Extracted data entries:
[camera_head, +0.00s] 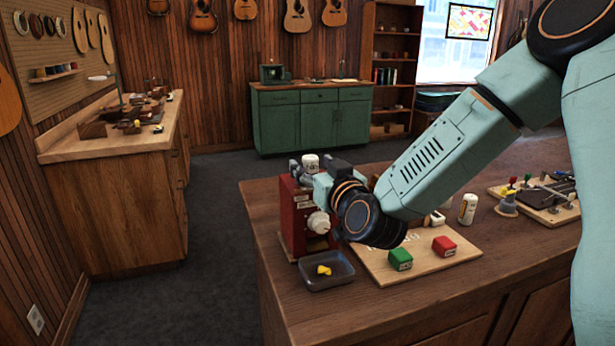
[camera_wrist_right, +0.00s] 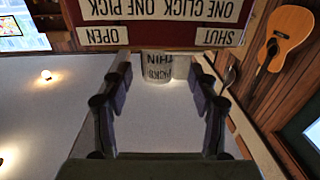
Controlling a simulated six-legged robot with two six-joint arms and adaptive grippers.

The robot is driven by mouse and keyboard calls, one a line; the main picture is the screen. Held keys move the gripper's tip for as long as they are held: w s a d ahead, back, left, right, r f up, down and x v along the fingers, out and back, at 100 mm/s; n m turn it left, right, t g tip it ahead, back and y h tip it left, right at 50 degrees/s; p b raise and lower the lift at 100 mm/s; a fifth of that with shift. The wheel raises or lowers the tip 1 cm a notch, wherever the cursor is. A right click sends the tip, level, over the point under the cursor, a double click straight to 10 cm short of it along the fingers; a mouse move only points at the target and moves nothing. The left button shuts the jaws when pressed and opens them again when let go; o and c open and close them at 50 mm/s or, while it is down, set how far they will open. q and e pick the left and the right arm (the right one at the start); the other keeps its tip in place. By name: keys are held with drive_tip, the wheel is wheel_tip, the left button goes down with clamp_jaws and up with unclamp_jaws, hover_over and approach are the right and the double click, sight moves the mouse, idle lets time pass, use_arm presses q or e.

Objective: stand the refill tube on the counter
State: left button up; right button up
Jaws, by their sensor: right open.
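A white tube with dark lettering (camera_head: 310,163) shows at the top of the red dispenser (camera_head: 293,218), upright in the head view. In the right wrist view, a white tube labelled "PICKS THIN" (camera_wrist_right: 157,68) appears upside down beyond and between my fingertips, with gaps on both sides. My right gripper (camera_head: 308,178) is open at the dispenser's top, beside the tube; it also shows in the wrist view (camera_wrist_right: 160,75). My wrist hides part of the dispenser. Another white labelled tube (camera_head: 468,208) stands on the wooden counter (camera_head: 345,307). My left gripper is out of view.
A dark tray with yellow picks (camera_head: 326,271) sits before the dispenser. A pale board (camera_head: 375,268) holds a green box (camera_head: 400,260) and a red box (camera_head: 444,246). A tool board (camera_head: 545,205) lies at right. The counter's front strip is clear.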

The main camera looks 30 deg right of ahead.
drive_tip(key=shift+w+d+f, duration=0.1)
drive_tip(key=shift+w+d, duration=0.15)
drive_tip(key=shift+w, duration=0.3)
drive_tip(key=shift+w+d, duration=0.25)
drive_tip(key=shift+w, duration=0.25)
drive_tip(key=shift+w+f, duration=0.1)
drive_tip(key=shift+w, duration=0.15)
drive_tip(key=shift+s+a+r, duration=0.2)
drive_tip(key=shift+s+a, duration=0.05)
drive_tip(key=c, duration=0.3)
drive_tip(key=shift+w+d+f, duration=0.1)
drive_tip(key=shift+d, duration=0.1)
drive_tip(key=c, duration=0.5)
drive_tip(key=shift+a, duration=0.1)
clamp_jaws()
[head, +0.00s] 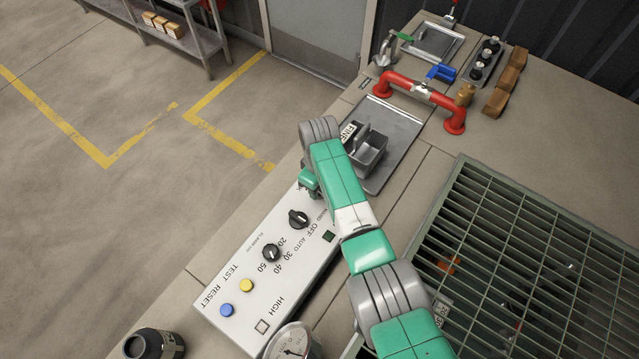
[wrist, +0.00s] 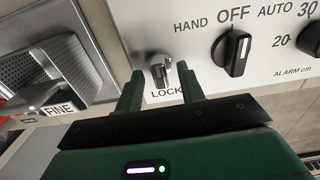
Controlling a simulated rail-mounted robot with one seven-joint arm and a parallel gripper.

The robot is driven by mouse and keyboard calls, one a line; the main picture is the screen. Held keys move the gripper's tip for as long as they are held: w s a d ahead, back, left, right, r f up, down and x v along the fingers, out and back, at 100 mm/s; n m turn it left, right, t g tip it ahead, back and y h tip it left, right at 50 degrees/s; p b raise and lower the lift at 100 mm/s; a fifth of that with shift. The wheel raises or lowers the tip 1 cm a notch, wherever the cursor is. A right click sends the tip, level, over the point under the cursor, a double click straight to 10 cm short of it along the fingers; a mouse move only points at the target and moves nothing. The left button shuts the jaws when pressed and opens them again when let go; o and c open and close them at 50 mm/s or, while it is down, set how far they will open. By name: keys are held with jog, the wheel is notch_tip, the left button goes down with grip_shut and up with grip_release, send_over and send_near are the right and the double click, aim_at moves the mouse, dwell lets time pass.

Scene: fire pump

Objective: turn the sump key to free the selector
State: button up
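The sump key (wrist: 160,72) is a small silver key in a lock marked LOCK on the white panel (wrist: 190,25) in the wrist view. My gripper (wrist: 160,88) is open, with one green finger on each side of the key. I see gaps beside the key, so the fingers do not grip it. The black selector knob (wrist: 232,52) is right of the key, its white line near OFF. It also shows in the head view (head: 298,218). My gripper (head: 309,184) is at the panel's far end in the head view, where the key is hidden.
A black alarm dial (head: 271,252), a yellow button (head: 246,285) and a blue button (head: 227,310) are on the panel. A grey tray (head: 400,125) with a FINE-labelled bin (head: 370,158) stands just beyond. A red pipe (head: 425,92) and green grating (head: 500,250) are to the right.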

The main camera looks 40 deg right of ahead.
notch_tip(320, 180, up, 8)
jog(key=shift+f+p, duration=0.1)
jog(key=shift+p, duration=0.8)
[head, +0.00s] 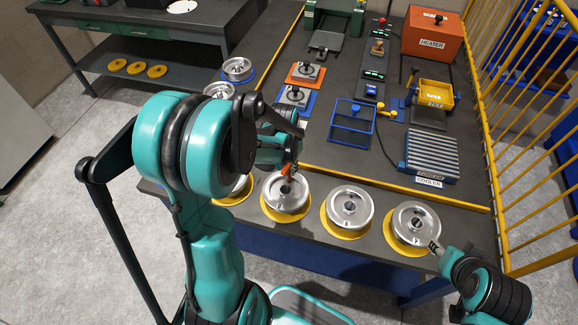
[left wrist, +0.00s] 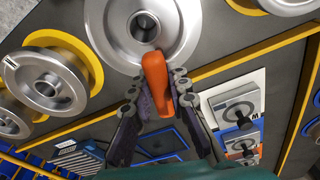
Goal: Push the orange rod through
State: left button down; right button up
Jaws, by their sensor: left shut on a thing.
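The orange rod (left wrist: 155,82) is between the fingers of my left gripper (left wrist: 157,100), which is shut on it. Its far end lies over the edge of the central hole of a silver wheel (left wrist: 112,32) in the left wrist view; whether it touches or enters the hole I cannot tell. In the head view the rod (head: 288,171) is a small orange piece at my left gripper (head: 290,166), above the wheel (head: 285,195) on a yellow disc. My right gripper (head: 435,246) is beside the rightmost front wheel (head: 414,222); its finger state is unclear.
Another silver wheel (head: 350,206) stands on a yellow disc along the table's front edge. A yellow rail (head: 400,187) runs behind this row. Behind it are a blue frame (head: 352,122), a cooler rack (head: 432,157) and an orange heater (head: 432,35). A yellow fence (head: 498,150) borders the right.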

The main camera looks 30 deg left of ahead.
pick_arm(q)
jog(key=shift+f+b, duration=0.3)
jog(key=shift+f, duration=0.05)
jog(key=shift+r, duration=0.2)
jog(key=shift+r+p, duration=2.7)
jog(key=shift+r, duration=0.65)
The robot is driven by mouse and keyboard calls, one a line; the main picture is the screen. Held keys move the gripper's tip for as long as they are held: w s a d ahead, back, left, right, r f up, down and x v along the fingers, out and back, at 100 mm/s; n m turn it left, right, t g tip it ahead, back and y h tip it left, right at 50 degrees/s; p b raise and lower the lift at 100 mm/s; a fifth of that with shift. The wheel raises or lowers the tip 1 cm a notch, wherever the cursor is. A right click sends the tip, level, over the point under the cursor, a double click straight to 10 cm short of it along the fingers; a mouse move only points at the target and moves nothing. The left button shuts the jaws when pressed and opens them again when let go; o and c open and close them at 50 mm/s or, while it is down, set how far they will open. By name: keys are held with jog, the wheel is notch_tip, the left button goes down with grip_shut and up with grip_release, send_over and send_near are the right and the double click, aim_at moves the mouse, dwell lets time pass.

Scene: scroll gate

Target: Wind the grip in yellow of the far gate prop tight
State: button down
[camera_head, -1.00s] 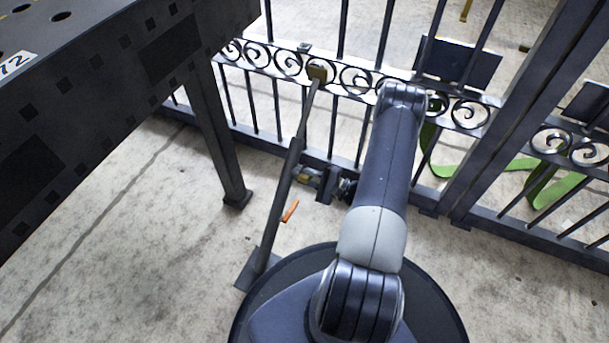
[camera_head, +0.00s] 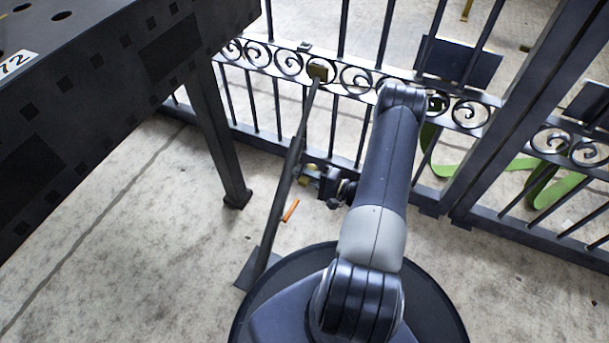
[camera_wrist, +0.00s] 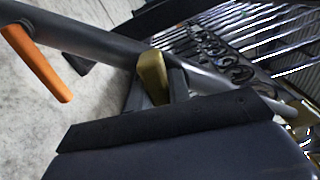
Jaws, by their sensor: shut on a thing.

◆ WRITTEN PROBLEM
Leaving the pictures out, write out exactly the lines from the line containing "Objective: turn the" through the line containing "State: left button down; right button up", both included.

◆ REPLY
Objective: turn the sump key to free the selector
State: button up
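The sump key (wrist: 160,72) is a small silver key in a lock marked LOCK on the white panel (wrist: 190,25) in the wrist view. My gripper (wrist: 160,88) is open, with one green finger on each side of the key. I see gaps beside the key, so the fingers do not grip it. The black selector knob (wrist: 232,52) is right of the key, its white line near OFF. It also shows in the head view (head: 298,218). My gripper (head: 309,184) is at the panel's far end in the head view, where the key is hidden.
A black alarm dial (head: 271,252), a yellow button (head: 246,285) and a blue button (head: 227,310) are on the panel. A grey tray (head: 400,125) with a FINE-labelled bin (head: 370,158) stands just beyond. A red pipe (head: 425,92) and green grating (head: 500,250) are to the right.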

The main camera looks 40 deg right of ahead.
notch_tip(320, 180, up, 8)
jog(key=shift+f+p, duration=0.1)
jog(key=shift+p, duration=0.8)
[head, +0.00s] 
[left wrist, +0.00s] 
Goal: Push the orange rod through
State: left button down; right button up

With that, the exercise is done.